Confinement, Day 16
Publié le 28 Mars 2020
Merci pour la musique, comme le dit si bien Abba.
Merci pour les livres, pour les séries, pour les films, pour les podcasts, pour l'imaginaire et toutes ces portes vers l'extérieur qui permettent de s'évader un peu des quatre murs. Vu que j'ai le luxe infini d'avoir du temps en cette période de confinement.
Il y aura sans aucun doute un avant et un après pour moi. Personnellement, je vais passer de manière réaliste au moins quatre à six semaines chez moi, libre comme l'air ou presque, avec du temps et de l'énergie pour être créative. Quelle respiration dans ma vie. Quel contraste avec le quotidien. Quel manque de sens quand on sera de retour à la normale.
En attendant, j'ai aussi ce luxe incroyable de m'emmerder un petit peu.
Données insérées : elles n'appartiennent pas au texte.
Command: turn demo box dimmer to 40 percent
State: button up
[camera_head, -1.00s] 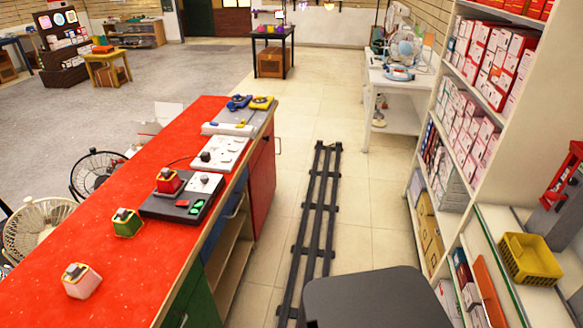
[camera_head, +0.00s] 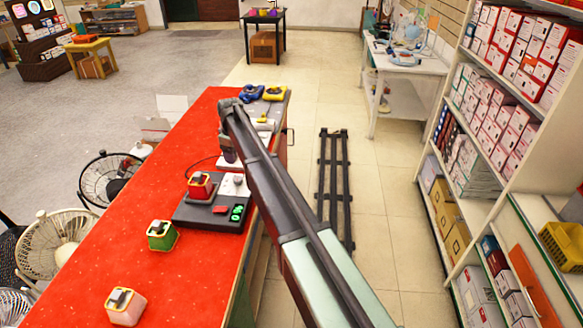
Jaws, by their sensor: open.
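A dark demo box (camera_head: 190,215) lies on the red counter, with a red switch (camera_head: 221,210) and green lit marks (camera_head: 237,213) on its front part. A white plate (camera_head: 235,187) on its right side carries a small grey knob (camera_head: 237,179), which looks like the dimmer. Its setting is too small to read. My arm reaches in from the lower right and bends down above the counter. My gripper (camera_head: 229,156) is a small dark shape beyond the demo box, apart from the knob. It is open, though its fingers are barely distinguishable. My arm hides most of the white panel behind.
A green block (camera_head: 162,235) and a pink block (camera_head: 125,306) stand nearer on the counter (camera_head: 110,255). Blue and yellow items (camera_head: 262,92) lie at its far end. Stocked shelves (camera_head: 470,190) stand right.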

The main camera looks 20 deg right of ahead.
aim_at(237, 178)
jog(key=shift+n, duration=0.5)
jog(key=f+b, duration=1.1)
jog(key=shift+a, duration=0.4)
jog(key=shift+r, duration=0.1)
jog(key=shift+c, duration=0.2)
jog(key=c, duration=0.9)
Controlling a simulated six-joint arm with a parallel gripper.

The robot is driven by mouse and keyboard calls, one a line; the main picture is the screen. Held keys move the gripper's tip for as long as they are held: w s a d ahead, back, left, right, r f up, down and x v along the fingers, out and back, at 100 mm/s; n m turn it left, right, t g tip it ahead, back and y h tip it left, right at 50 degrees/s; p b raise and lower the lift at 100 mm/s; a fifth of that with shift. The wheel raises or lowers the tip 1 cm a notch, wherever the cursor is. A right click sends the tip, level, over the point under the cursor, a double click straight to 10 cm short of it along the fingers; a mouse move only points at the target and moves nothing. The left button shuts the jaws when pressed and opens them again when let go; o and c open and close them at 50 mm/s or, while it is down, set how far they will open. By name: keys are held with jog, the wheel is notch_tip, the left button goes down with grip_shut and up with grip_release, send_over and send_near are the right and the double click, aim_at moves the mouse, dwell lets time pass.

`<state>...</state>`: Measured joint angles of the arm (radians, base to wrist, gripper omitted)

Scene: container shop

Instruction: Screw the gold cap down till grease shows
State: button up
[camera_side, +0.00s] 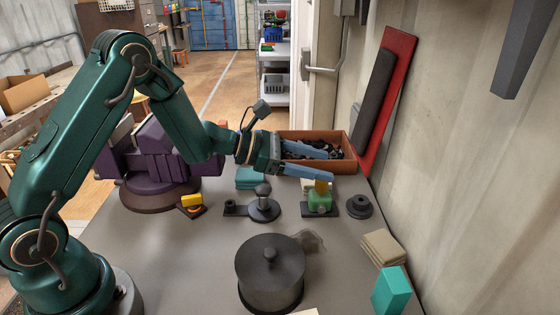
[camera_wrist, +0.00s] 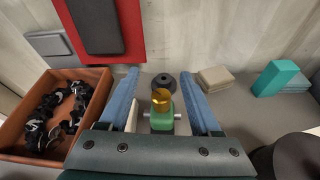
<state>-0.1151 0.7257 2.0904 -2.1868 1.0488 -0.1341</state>
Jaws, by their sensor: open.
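The gold cap (camera_side: 321,186) sits on top of a small green body (camera_side: 319,202) on a dark base plate on the bench. In the wrist view the gold cap (camera_wrist: 161,98) stands between my two blue fingers, above the green body (camera_wrist: 162,120). My gripper (camera_side: 322,164) has its fingers spread, one on each side of the cap, with a gap to it in the wrist view. In the side view the near finger reaches across close to the cap. I cannot make out any grease.
A terracotta bin (camera_side: 345,164) of dark parts stands behind the fingers. A dark ring-shaped piece (camera_side: 359,207) lies right of the green body. A dark lidded pot (camera_side: 270,270), beige pads (camera_side: 384,248) and a teal block (camera_side: 391,290) stand nearer. A purple vise (camera_side: 155,160) is at left.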

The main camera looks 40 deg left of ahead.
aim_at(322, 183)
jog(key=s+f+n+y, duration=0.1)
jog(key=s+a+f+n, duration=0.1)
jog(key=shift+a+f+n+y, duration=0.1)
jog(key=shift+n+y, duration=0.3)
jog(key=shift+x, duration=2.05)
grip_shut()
J'ai fait ma teinture de cheveux aujourd'hui: elle n'a absolument rien donné. J'avais choisi un rose pastel au lieu d'un rose vif, et il n'a pas pris sur mes cheveux châtain. Point positif, j'ai fait un super masque à l'huile ensuite et j'ai les plus belles boucles que j'ai jamais eues, avec personne pour en profiter. Enfin si, il y a bien mon +1. Mais bon, on s'est rencontrés depuis bientôt six ans et on vit ensemble depuis quatre ans. On se connaît sous toutes les coutures. C'est très étrange, ce sentiment que le corps de l'autre est devenu une extension du sien. On sait où sont les grains de beauté les plus étranges, là où il y a des poils, des tâches de rousseur, des particularités. On sait qu'il éternue au soleil ou qu'il bouge beaucoup quand il dort. On dit des choses sans y penser comme Tu as besoin d'une coupe de cheveux, non? ou alors Je t'ai pris ton dentifrice spécial gencives sensibles. C'est bien un truc de meuf ça, d'accueillir non seulement une nouvelle personne dans le foyer mais aussi un nouveau corps, une nouvelle machine à huiler et à entretenir. Enfin je dis ça, si ça se trouve ça ne concerne que moi hein. Je ne sais pas pourquoi, il faut toujours que je me sente responsable.
C'est tout le concept de la charge mentale: tu prends sur toi, tu organises tout, tu penses à tout. Dans sa dernière BD, Emma parle aussi de charge émotionnelle. C'est un autre rôle à assumer au sein du foyer : celle qui vérifie que tout le monde va bien, que la journée a été bonne, que personne n'est grognon, qui fait en sorte qu'on regarde le film qui fait plaisir à l'autre ou qui s'assure que ses yaourts préférés sont en stock dans le frigo (framboise). Le care. Pour le coup, c'est vraiment un truc de meuf, lié à l'éducation. Les filles sont encore souvent éduquées pour prendre soin des autres.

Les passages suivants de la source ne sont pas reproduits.